The second volume is a bit stronger than the first, with less shaky storytelling, but by this point it's like a separate comic--it's all about the people and the antagonists introduced in the first volume.  The dinosaurs barely appear.  I guess it works fine when taken on its own, and that's something I noted earlier above with OMAC and Checkmate--but it just wasn't the best way to take this project.


Tor: A Prehistoric Odyssey

And from there, we get to Tor--probably the best of the three books I'm reviewing here.  The only reason that I can't claim that definitively is because I haven't finished reading it yet--but so far, I'm fairly confident.

Joe Kubert only takes on special projects now, but he continues to prove, with every one, that he's the real superstar of his family--and neither of his sons are slouches, so this is serious praise.  What's more, though, is that he has real writing chops, as well.  I haven't read earlier Tor stories, so I don't know if this is the norm, but here he tells the story entirely with captions matched against the art, similar to how Prince Valiant works.  It's an adjustment to make after reading many comics that involve dialog, but it absolutely works here, and makes sense.  And for many pages, the captions aren't even necessary--his pencils and sense of storytelling are so strong that he conveys the story incredibly through art alone.

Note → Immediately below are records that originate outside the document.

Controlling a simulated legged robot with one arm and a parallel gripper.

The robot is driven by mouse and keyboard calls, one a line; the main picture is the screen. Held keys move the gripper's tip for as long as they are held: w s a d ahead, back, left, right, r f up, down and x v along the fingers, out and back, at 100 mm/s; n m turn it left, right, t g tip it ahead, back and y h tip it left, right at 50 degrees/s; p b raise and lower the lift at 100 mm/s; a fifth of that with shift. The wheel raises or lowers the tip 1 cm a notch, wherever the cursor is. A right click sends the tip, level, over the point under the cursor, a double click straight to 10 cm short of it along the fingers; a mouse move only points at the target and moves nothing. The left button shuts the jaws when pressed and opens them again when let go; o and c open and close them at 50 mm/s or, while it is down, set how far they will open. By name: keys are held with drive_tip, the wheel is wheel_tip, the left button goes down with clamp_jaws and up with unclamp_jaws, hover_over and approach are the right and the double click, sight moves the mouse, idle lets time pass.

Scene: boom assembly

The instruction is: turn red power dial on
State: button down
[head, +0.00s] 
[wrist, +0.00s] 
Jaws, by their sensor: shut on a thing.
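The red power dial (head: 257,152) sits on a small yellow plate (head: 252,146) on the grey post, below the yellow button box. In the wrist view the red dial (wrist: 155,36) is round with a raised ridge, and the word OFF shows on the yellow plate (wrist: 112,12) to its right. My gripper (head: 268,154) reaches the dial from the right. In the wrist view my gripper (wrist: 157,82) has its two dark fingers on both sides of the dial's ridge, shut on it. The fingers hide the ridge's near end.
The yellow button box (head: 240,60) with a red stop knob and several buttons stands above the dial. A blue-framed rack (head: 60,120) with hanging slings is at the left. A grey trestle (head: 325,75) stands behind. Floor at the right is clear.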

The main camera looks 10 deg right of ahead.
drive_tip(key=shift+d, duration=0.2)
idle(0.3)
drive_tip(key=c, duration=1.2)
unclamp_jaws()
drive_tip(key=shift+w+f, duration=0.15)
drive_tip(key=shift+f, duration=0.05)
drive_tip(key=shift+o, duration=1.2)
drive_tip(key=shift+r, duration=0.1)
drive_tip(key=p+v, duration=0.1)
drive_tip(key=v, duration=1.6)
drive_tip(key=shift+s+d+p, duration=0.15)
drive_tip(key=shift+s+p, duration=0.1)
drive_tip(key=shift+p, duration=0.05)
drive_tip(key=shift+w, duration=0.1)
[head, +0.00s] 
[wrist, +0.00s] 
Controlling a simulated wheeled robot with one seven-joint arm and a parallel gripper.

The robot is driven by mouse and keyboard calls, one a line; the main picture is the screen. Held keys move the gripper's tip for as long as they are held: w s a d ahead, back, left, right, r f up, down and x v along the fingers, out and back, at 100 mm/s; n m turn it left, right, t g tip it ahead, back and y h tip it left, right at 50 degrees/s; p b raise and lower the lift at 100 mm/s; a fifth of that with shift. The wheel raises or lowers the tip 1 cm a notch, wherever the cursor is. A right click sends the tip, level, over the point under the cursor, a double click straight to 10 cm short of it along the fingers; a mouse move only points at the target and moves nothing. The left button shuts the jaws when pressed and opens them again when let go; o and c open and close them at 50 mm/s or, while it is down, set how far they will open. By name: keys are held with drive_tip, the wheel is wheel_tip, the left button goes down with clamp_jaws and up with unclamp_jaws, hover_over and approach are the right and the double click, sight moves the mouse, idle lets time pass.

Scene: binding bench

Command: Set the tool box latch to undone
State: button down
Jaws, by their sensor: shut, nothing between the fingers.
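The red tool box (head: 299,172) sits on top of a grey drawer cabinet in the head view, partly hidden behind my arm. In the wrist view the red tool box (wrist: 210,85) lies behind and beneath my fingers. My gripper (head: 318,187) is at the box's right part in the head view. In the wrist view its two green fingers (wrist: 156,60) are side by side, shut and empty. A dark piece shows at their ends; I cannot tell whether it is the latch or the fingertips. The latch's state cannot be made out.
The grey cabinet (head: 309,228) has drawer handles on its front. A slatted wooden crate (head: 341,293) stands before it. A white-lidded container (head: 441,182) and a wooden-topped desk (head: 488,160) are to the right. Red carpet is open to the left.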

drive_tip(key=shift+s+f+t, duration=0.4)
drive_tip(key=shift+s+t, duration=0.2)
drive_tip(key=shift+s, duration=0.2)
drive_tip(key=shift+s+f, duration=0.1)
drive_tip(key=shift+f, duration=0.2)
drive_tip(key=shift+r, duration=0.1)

For a comic involving elements of prehistory, this is my pick, not the twelve-issue "event" by Bruce Jones that I reviewed above.  I look forward to returning home and finishing this hardcover, but for those wondering if it was worth it, if Kubert still had what it takes to be a master in the industry: yes, it is and he does, very much so.

Comments

  1. Just an update--I finished Tor and enjoyed it even more than I suggested here. Highly recommended.